The show didn’t end with the third check. Scherzer went back to work and eventually escaped a minor jam with consecutive foul-outs. In the fifth he sat down the heart of the Phillies lineup in order. On his way off the field, at 106 pitches and with his evening of work concluded, Scherzer directed a long stare at the Phillies dugout. This caught the attention of Girardi, who in a moment of hilarious macho foolishness decided to challenge an opposing player to a physical confrontation, on a baseball field, during a by-God professional baseball game. For this display of hot-tempered temporary insanity, Girardi was given the boot.

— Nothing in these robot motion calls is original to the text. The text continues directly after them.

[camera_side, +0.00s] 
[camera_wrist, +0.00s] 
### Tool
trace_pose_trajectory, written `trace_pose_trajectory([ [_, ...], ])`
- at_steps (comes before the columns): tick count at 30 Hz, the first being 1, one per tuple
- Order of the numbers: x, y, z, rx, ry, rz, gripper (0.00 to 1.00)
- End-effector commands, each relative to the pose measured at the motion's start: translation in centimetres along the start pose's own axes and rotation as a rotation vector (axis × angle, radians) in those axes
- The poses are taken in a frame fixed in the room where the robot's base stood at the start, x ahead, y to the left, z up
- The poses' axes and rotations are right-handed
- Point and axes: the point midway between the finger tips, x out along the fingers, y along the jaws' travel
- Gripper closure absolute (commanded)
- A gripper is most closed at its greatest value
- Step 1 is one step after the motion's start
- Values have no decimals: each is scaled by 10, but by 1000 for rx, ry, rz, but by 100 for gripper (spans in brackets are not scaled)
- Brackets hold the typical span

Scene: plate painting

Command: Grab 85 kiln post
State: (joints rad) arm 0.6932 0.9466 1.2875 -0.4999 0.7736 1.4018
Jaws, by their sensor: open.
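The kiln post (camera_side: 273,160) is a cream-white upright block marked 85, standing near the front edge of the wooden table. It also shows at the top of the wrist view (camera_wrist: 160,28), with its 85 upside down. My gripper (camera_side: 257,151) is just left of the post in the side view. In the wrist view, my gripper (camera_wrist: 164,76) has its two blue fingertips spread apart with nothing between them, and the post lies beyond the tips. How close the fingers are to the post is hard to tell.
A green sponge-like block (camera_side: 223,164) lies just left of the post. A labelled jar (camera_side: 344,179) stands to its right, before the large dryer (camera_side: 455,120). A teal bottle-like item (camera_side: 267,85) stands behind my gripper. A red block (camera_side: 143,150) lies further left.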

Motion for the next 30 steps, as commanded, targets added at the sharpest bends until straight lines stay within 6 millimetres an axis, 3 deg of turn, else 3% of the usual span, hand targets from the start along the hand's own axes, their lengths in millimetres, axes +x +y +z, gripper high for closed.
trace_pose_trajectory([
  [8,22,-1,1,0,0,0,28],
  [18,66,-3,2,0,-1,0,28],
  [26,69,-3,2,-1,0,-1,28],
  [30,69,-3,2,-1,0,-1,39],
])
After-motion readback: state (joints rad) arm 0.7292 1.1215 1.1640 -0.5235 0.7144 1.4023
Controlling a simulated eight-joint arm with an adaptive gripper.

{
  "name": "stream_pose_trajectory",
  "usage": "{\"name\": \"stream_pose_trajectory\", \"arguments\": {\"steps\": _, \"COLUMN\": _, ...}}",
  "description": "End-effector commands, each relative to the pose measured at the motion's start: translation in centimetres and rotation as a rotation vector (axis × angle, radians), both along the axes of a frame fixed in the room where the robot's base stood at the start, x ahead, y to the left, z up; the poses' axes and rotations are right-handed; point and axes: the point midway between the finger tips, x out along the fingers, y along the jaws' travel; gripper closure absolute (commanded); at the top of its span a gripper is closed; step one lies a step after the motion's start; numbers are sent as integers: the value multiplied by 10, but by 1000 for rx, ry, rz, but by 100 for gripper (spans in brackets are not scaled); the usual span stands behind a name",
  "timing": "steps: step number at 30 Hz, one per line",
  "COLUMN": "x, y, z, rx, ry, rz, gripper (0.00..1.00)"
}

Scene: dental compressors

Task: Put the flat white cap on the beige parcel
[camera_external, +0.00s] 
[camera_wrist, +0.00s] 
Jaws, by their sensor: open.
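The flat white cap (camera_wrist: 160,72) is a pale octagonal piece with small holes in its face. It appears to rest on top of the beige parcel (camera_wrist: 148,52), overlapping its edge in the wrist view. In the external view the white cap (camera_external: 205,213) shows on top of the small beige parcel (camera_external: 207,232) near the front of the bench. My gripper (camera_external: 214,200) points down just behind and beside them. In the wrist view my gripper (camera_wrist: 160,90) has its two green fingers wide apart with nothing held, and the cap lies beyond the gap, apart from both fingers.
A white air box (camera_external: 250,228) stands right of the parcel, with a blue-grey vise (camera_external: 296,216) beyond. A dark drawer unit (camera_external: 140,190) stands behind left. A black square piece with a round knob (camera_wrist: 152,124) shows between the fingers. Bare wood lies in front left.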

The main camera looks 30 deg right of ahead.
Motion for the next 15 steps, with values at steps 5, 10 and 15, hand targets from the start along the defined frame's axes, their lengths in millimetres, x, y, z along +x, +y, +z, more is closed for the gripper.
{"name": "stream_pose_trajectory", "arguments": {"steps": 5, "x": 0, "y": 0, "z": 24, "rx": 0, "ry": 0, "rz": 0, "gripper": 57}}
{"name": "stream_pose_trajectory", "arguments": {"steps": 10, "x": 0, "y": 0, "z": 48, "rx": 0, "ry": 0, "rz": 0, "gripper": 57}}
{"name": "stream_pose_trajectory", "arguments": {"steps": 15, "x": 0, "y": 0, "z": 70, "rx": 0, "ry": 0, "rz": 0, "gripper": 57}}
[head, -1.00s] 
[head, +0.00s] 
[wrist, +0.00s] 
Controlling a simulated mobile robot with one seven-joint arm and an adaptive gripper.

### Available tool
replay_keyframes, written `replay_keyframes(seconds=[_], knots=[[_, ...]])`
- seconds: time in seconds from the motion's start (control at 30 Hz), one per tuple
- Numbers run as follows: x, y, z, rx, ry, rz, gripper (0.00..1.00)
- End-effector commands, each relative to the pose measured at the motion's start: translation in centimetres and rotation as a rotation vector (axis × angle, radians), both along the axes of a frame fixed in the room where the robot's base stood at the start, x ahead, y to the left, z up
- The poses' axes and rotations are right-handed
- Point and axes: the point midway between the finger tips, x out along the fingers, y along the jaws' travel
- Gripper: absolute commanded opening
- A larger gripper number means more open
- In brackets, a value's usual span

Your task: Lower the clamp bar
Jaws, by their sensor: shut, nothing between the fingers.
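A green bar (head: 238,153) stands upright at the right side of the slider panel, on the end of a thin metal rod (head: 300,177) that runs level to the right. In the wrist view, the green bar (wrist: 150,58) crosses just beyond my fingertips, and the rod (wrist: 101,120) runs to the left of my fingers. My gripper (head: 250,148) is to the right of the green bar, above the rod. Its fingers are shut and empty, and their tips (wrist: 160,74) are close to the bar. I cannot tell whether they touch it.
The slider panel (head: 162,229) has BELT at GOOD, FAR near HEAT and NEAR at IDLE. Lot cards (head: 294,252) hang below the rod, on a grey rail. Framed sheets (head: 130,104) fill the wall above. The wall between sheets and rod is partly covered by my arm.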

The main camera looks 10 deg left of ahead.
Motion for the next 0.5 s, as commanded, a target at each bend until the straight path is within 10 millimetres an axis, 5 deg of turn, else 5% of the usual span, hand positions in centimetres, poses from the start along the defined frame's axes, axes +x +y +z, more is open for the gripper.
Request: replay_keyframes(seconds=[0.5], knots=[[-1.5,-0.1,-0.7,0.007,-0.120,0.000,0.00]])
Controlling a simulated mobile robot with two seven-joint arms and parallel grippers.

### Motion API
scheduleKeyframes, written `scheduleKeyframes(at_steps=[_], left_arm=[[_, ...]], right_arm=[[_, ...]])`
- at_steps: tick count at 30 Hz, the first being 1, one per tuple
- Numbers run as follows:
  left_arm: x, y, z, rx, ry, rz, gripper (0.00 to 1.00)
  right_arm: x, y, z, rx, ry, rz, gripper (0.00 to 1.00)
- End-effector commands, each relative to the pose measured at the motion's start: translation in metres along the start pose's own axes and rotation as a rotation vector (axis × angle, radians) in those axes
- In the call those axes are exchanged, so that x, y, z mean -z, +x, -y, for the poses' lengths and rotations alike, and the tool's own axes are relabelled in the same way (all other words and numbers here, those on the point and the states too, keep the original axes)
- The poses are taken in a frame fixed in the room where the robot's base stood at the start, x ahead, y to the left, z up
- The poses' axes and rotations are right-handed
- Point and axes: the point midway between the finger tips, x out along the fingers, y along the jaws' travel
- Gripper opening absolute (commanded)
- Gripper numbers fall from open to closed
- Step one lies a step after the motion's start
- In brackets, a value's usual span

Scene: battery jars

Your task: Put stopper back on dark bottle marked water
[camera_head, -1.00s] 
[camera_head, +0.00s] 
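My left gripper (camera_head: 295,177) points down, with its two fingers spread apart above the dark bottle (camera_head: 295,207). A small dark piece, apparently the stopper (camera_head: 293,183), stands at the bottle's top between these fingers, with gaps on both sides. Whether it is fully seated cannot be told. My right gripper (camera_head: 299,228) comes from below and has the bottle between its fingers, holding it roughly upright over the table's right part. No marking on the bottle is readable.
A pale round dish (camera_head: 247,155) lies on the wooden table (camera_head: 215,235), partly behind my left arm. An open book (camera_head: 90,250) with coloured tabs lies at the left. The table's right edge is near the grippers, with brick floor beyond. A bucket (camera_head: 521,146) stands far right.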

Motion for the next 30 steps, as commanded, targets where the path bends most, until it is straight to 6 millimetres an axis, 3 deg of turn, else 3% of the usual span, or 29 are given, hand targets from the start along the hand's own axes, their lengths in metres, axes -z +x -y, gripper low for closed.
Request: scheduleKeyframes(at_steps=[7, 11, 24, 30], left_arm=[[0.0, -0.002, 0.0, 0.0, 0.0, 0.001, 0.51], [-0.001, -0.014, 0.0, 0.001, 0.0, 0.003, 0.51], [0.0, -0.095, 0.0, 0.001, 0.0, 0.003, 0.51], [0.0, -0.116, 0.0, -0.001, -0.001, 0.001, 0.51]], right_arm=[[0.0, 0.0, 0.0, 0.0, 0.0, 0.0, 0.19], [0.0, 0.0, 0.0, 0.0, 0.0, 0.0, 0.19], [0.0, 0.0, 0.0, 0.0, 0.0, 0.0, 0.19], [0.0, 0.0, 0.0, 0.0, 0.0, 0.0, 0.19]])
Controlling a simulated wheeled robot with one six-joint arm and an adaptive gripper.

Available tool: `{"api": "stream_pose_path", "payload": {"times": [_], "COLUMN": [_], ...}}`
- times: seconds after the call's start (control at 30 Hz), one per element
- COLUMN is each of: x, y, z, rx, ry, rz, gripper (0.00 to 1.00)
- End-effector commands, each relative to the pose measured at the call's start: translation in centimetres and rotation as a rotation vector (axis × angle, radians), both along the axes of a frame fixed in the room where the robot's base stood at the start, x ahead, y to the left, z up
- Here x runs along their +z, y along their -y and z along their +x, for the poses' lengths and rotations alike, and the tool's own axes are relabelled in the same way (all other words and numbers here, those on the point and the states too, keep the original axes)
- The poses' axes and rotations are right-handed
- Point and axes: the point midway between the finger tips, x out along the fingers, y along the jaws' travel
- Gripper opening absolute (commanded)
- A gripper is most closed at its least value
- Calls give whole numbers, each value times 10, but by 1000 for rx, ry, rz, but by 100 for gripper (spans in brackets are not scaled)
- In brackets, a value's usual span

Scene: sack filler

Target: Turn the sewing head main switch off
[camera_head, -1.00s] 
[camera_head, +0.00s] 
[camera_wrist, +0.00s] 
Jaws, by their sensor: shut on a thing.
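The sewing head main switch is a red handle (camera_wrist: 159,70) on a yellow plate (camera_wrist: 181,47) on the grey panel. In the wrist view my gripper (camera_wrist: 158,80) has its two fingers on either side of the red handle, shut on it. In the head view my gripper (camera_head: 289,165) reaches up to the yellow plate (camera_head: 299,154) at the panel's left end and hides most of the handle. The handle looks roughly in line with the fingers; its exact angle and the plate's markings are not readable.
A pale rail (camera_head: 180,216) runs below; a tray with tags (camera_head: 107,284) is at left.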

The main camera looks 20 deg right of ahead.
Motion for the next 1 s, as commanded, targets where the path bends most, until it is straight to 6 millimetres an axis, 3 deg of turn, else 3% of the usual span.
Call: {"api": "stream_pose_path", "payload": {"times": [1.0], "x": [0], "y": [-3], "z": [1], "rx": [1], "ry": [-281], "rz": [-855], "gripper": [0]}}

Going to such lengths to neutralize an opposing pitcher, and still having him rampage through your lineup, and then challenging him to fisticuffs for looking at you, and then getting ejected from the game for it, while an opposing coach openly mocks your “hold me back” bravado—this will not be an episode that Girardi recounts fondly when looking back on his career. In fact it is an all-time corncobbing: You can practically hear him deflating like a leaky balloon as he makes his way to the bowels of the stadium, propelled by hot compressed air gushing from his chapped butthole. Owned!
And this wasn’t even the night’s most spectacular response to a search for sticky stuff! Oakland reliever Sergio Romo was subjected to a mandatory check following a late inning of work in a 13–6 A’s win over the Rangers, and responded by actually dropping his pants on the field:
Turns out the juice baseball has been lacking all these years was men angrily offering to yank their trousers off right there on the infield grass. This was an unanticipated side-effect of new rules about the use of foreign substances, but damn if it hasn’t made the average game 100 percent more fascinating.